Anybody who is found to have a high level of recreational drugs in their system is contacted by a doctor for an explanation and the player could be referred to the NHL’s Substance Abuse and Behavioural Health Program. There are no rules in the CBA regarding suspensions and/or monetary fines for using recreational drugs as the league focuses on treating the player rather than punishing him. Unlike WADA, the NHL regards cocaine as a recreational drug or drug of abuse rather than performance-enhancing.

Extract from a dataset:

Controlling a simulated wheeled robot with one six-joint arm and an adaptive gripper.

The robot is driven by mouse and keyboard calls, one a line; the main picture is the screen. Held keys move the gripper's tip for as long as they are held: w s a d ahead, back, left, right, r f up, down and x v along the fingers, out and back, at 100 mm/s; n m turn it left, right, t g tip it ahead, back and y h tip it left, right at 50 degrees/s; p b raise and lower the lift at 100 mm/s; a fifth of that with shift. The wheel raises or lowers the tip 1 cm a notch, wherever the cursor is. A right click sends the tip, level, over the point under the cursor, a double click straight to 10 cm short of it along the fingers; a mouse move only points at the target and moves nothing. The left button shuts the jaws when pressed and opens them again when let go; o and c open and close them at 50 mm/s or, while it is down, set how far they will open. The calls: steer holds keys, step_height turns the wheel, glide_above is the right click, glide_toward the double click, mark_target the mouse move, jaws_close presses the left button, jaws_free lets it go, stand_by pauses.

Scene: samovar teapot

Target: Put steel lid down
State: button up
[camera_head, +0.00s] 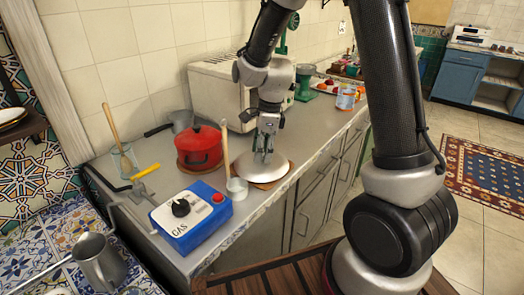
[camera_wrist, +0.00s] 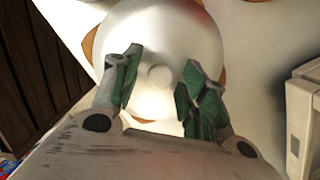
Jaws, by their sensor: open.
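The steel lid (camera_head: 261,167) is a shiny round dome resting on a brown board (camera_head: 289,173) on the counter. In the wrist view the lid (camera_wrist: 160,38) fills the top middle, with its round knob (camera_wrist: 160,76) between my fingers. The board's brown edge (camera_wrist: 90,42) shows around the lid. My gripper (camera_head: 264,152) is directly over the lid, pointing down. In the wrist view my gripper (camera_wrist: 157,72) is open, with a green-padded finger on each side of the knob and a gap to both.
A red pot (camera_head: 199,148) stands on a board behind and left of the lid. A blue gas box (camera_head: 192,217) is at front left, and a white toaster-like appliance (camera_head: 214,92) is behind.

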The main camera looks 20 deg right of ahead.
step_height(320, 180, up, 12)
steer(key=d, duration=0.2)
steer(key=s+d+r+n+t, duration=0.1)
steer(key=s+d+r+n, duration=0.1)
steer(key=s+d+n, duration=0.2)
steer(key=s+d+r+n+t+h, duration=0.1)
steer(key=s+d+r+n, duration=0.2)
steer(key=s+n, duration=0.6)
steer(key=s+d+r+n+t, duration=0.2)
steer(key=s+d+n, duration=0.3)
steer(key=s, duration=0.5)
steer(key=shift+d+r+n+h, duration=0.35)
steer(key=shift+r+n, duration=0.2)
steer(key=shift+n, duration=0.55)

Kuznetsov is scheduled to meet with NHL Commissioner Gary Bettman prior to the opening of training camp and if any punishment is handed out it won’t be until then. It’s very unlikely Bettman has the power do do anything though because of the CBA’s rules on recreational drugs. The NHL Players’ Union would certainly step in and appeal any league punishment should Bettman try to hand any out. However, the CBA enables Bettman to discipline any player whose off-ice activities are considered detrimental to the league. An example of this is the season-long suspension defenseman Slava Voynov of the Los Angeles just served for a domestic-violence conviction.

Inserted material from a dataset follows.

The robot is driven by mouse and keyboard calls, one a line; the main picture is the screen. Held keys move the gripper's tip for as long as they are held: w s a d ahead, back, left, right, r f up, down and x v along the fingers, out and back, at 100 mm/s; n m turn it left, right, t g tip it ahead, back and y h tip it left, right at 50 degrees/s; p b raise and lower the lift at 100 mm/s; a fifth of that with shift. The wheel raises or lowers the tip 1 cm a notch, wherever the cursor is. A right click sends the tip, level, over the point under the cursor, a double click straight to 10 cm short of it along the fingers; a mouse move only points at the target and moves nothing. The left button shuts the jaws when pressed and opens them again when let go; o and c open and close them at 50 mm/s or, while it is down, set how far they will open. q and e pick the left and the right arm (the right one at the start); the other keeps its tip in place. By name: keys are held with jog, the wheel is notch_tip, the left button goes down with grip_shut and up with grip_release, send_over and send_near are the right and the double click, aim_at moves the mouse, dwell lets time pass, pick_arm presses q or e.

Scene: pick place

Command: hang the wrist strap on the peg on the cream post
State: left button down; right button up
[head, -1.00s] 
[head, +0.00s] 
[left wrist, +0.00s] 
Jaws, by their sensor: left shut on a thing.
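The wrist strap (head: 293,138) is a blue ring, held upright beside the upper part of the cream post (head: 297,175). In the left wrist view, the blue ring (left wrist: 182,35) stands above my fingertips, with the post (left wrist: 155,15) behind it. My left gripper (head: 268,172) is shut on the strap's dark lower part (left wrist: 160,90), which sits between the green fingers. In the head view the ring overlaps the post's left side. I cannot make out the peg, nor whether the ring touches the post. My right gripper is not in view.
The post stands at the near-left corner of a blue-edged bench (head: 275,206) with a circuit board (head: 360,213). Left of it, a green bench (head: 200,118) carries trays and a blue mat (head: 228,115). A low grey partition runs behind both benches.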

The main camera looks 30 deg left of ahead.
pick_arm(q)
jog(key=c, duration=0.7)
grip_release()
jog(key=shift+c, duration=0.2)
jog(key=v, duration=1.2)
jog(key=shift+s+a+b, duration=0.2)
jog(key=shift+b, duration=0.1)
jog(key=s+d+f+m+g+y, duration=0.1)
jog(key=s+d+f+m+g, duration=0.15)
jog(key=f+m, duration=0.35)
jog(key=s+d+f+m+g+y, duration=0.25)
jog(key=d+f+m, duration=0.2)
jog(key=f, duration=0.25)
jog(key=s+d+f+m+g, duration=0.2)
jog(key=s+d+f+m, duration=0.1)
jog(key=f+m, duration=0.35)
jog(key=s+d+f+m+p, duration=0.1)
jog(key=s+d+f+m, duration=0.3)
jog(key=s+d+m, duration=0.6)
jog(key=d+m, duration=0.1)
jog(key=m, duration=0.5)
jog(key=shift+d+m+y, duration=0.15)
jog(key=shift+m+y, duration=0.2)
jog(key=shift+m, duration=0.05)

Using recreational drugs wasn’t always treated with kid gloves by the NHL though as five players have been suspended throughout league history for drug use. New York Rangers’ 21-year-old forward Don Murdoch was arrested at Toronto’s international airport for possessing 4.8 grams of cocaine in his luggage in August 1977. He was banned for the 1978/79 campaign and fined $500 by NHL president John Ziegler and had the suspension reduced to just 40 games.


Montreal Canadiens’ blue liner Ric Nattress was handed a one-year suspension by Ziegler in 1983 following a drug-possession conviction and had it lifted after serving 30 games. The 21-year-old Nattress was busted for possessing a small quantity of hashish in August of 1982.


In 1986, Ziegler handed a season-long suspension to 35-year-old defenseman Borje Salming of the Toronto Maple Leafs and fined him $500. No drug tests were involved, but Salming admitted to experimenting with cocaine five years earlier while being interviewed for a newspaper article. The Hall of Famer served eight games and was then reinstated.


Former enforcer Bob Probert of the Detroit Red Wings was arrested for possessing 14 grams of cocaine when crossing the American/Canadian border from Windsor, Ontario to Detroit in March of 1989. Ziegler banned him from the league and the 23-year-old Probert was reinstated by the NHL after serving three months in prison and three months in a halfway house.


It was well known that Probert had an alcohol problem and tried to kick it with several stints in rehab. At the time of his arrest, Red Wings’ coach Jacques Demers told the New York Times.


“’I’m upset because if this young man doesn’t straighten out, he may be dead before he’s 30,’”


Probert died at the age of 45 by heart attack in July of  2010.


In September of 1990, Ziegler handed a one-year ban to Hall of Fame netminder Grant Fuhr of the Edmonton Oilers for also admitting to cocaine use to a reporter. The 28-year-old Fuhr said he wasn’t addicted but used the drug from 1983 to 1989 and he checked into rehab in the 1989 off-season. Fuhr was tested several times after rehab and tested negative but served 59 games of his suspension.


With the NHL suspending players after they came out and admitted to drug use, nobody wanted to publicly admit they had a problem since they didn’t want to face the punishment. Over the years the league changed its stance on illegal drug use and its priority now is to help the player rehabilitate through the NHL and the players’ association alcohol and drug treatment program. The Substance Abuse and Behavioral Health program was introduced in 1996 and no player has been suspended for illegal/recreational drug use since.